Your task =
Copy each line of the entries beneath that contains the word "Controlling".

(Robot state and action records)
□ □ □ □
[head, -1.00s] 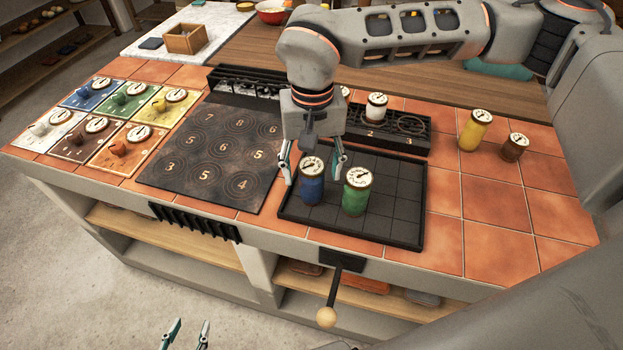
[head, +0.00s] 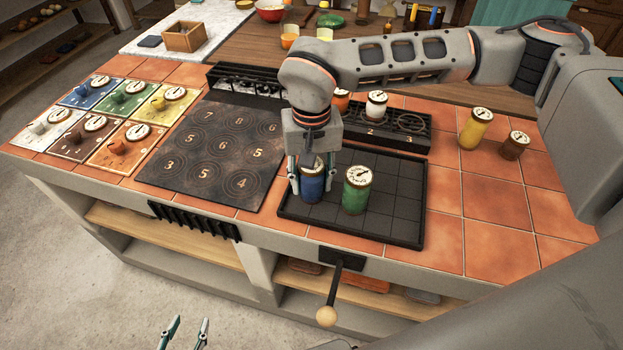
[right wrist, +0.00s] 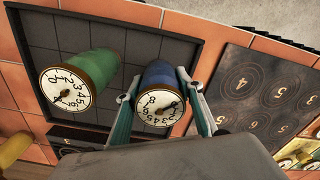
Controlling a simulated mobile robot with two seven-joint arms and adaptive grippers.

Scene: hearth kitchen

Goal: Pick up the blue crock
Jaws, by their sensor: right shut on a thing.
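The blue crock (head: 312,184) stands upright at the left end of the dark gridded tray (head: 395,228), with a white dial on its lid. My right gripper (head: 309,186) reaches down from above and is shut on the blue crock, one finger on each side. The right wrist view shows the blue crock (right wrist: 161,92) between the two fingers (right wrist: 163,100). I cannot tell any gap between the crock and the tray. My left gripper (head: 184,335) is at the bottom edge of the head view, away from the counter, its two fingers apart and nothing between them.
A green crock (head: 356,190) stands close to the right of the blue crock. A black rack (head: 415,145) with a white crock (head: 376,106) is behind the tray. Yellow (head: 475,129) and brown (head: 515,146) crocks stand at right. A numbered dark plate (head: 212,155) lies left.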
□ □ □ □
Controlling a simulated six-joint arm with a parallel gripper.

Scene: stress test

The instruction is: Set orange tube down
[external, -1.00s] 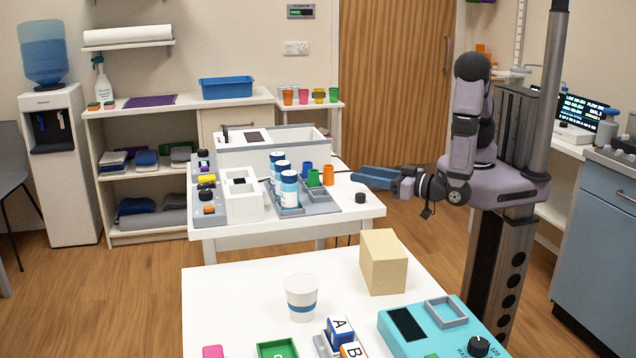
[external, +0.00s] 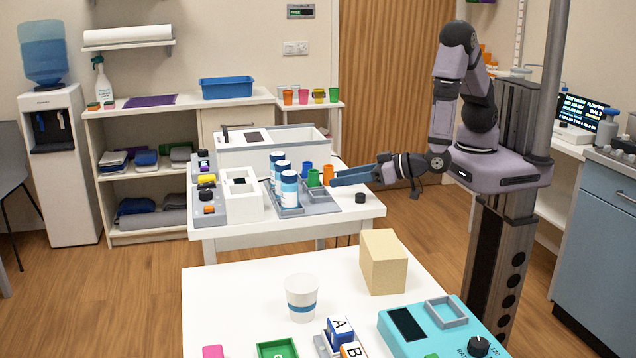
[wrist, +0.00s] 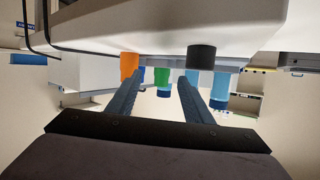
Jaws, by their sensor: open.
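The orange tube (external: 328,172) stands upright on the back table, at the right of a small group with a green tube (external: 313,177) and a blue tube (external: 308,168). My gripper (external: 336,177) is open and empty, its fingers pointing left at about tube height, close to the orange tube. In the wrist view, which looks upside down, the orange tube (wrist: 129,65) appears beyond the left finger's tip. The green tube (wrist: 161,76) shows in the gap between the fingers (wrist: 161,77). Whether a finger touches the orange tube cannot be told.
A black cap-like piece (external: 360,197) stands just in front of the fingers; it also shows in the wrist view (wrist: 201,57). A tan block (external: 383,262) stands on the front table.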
□ □ □ □
Correct answer =
Controlling a simulated mobile robot with two seven-joint arms and adaptive grippers.
Controlling a simulated six-joint arm with a parallel gripper.

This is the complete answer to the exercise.